Count every line that holds the string "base", then give that number alone.

Dataset items

- - -

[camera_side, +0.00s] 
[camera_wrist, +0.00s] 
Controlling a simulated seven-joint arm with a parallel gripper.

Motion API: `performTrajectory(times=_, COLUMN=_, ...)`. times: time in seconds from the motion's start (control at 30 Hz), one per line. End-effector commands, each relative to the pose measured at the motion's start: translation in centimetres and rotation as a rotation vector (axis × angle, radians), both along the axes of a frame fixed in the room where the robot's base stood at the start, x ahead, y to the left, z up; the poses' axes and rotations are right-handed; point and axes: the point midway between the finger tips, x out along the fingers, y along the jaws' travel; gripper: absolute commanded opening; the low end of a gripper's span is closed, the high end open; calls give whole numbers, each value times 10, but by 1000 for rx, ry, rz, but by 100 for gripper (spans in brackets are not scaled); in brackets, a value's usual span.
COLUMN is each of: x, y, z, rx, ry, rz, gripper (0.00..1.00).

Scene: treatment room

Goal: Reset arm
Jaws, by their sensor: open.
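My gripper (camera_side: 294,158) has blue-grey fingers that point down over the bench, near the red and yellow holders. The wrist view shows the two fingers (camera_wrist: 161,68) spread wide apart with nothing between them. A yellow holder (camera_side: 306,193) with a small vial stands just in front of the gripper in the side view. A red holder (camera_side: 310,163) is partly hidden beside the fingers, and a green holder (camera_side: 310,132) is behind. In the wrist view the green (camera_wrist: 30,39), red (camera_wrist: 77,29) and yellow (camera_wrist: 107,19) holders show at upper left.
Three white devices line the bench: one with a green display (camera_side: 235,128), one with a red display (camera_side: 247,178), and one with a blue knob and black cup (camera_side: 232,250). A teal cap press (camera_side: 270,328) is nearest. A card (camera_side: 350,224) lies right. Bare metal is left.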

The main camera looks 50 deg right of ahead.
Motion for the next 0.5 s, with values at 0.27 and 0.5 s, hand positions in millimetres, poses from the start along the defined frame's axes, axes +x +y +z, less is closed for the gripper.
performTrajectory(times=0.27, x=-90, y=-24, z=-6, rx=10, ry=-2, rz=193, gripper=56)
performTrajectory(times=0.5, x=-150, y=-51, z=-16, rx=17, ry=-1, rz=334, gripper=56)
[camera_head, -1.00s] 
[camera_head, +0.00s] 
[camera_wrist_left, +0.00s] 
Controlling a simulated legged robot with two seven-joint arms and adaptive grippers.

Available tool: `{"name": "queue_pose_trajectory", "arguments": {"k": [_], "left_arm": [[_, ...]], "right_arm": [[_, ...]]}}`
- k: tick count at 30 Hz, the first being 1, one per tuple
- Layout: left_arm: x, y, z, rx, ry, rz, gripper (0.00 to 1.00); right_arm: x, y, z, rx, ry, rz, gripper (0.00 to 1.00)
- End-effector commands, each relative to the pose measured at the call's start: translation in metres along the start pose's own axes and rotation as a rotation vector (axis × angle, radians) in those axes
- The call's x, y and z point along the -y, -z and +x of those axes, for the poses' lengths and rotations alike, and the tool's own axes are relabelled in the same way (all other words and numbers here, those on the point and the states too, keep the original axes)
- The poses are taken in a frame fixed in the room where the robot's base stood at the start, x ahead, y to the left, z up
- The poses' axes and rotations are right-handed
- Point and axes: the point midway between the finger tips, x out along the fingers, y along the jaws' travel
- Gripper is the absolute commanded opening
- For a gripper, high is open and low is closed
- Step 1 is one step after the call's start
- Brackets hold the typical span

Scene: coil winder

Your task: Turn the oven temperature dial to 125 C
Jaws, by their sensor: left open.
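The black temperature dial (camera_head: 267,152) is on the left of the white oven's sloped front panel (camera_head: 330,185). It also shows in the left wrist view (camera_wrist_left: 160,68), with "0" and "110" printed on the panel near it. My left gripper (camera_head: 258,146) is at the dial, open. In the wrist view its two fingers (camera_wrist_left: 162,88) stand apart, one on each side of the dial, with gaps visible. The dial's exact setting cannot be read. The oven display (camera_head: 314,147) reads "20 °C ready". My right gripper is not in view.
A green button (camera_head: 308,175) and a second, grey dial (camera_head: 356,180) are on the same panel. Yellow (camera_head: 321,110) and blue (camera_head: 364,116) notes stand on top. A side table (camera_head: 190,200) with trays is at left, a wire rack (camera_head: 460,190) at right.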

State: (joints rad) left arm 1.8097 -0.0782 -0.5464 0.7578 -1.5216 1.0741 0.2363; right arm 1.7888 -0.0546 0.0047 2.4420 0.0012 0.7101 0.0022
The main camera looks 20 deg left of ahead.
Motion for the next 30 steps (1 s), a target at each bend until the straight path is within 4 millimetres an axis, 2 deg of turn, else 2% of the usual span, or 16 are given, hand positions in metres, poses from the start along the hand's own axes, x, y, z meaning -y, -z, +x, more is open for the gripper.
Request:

- - -

The answer: 2